(Robot episode records)
========================================================================
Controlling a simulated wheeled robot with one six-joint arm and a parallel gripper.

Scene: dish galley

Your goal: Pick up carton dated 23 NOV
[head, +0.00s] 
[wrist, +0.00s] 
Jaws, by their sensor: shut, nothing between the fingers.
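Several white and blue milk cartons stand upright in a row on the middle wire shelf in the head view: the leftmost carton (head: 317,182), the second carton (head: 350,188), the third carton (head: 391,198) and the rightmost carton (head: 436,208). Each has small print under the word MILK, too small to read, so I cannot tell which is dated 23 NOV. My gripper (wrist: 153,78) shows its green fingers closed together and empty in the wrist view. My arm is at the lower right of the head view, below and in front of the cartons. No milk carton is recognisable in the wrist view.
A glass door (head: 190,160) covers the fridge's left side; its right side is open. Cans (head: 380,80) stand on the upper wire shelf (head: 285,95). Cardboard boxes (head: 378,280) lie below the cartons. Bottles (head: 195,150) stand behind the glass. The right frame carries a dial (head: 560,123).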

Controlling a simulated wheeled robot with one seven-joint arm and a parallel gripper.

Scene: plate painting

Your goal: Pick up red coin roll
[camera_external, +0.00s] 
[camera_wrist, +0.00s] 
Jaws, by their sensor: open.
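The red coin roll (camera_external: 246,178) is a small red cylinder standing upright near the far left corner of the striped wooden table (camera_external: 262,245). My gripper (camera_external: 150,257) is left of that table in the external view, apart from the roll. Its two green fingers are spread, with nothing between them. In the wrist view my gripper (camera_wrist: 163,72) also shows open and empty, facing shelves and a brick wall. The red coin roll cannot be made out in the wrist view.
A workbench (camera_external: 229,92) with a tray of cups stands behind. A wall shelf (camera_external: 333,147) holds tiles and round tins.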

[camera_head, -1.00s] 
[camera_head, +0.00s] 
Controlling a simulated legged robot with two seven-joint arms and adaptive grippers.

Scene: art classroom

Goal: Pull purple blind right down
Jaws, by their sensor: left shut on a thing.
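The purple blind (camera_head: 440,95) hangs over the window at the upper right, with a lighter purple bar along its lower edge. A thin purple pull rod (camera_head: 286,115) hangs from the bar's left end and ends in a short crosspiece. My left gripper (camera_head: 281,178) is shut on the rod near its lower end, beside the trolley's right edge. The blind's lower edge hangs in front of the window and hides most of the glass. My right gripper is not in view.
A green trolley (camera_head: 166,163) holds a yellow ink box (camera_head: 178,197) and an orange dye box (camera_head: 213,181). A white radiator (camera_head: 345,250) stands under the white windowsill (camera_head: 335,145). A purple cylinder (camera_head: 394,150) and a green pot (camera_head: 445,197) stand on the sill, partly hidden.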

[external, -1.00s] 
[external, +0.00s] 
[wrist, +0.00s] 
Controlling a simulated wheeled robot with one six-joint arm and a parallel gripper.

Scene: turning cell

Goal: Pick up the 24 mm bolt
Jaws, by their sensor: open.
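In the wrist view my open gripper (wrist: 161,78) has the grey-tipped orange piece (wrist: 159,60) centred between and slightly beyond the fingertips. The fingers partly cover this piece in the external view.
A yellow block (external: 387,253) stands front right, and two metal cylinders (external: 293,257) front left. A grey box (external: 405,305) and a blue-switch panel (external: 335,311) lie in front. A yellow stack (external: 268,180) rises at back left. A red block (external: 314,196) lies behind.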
========================================================================
Aim
Write out all the entries exactly.

Answer for the task
Controlling a simulated wheeled robot with one six-joint arm and a parallel gripper.

Scene: dish galley

Your goal: Pick up carton dated 23 NOV
[head, +0.00s] 
[wrist, +0.00s] 
Jaws, by their sensor: shut, nothing between the fingers.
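Several white and blue milk cartons stand upright in a row on the middle wire shelf in the head view: the leftmost carton (head: 317,182), the second carton (head: 350,188), the third carton (head: 391,198) and the rightmost carton (head: 436,208). Each has small print under the word MILK, too small to read, so I cannot tell which is dated 23 NOV. My gripper (wrist: 153,78) shows its green fingers closed together and empty in the wrist view. My arm is at the lower right of the head view, below and in front of the cartons. No milk carton is recognisable in the wrist view.
A glass door (head: 190,160) covers the fridge's left side; its right side is open. Cans (head: 380,80) stand on the upper wire shelf (head: 285,95). Cardboard boxes (head: 378,280) lie below the cartons. Bottles (head: 195,150) stand behind the glass. The right frame carries a dial (head: 560,123).

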Controlling a simulated wheeled robot with one seven-joint arm and a parallel gripper.

Scene: plate painting

Your goal: Pick up red coin roll
[camera_external, +0.00s] 
[camera_wrist, +0.00s] 
Jaws, by their sensor: open.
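The red coin roll (camera_external: 246,178) is a small red cylinder standing upright near the far left corner of the striped wooden table (camera_external: 262,245). My gripper (camera_external: 150,257) is left of that table in the external view, apart from the roll. Its two green fingers are spread, with nothing between them. In the wrist view my gripper (camera_wrist: 163,72) also shows open and empty, facing shelves and a brick wall. The red coin roll cannot be made out in the wrist view.
A workbench (camera_external: 229,92) with a tray of cups stands behind. A wall shelf (camera_external: 333,147) holds tiles and round tins.

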[camera_head, -1.00s] 
[camera_head, +0.00s] 
Controlling a simulated legged robot with two seven-joint arms and adaptive grippers.

Scene: art classroom

Goal: Pull purple blind right down
Jaws, by their sensor: left shut on a thing.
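The purple blind (camera_head: 440,95) hangs over the window at the upper right, with a lighter purple bar along its lower edge. A thin purple pull rod (camera_head: 286,115) hangs from the bar's left end and ends in a short crosspiece. My left gripper (camera_head: 281,178) is shut on the rod near its lower end, beside the trolley's right edge. The blind's lower edge hangs in front of the window and hides most of the glass. My right gripper is not in view.
A green trolley (camera_head: 166,163) holds a yellow ink box (camera_head: 178,197) and an orange dye box (camera_head: 213,181). A white radiator (camera_head: 345,250) stands under the white windowsill (camera_head: 335,145). A purple cylinder (camera_head: 394,150) and a green pot (camera_head: 445,197) stand on the sill, partly hidden.

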[external, -1.00s] 
[external, +0.00s] 
[wrist, +0.00s] 
Controlling a simulated wheeled robot with one six-joint arm and a parallel gripper.

Scene: turning cell

Goal: Pick up the 24 mm bolt
Jaws, by their sensor: open.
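In the wrist view my open gripper (wrist: 161,78) has the grey-tipped orange piece (wrist: 159,60) centred between and slightly beyond the fingertips. The fingers partly cover this piece in the external view.
A yellow block (external: 387,253) stands front right, and two metal cylinders (external: 293,257) front left. A grey box (external: 405,305) and a blue-switch panel (external: 335,311) lie in front. A yellow stack (external: 268,180) rises at back left. A red block (external: 314,196) lies behind.

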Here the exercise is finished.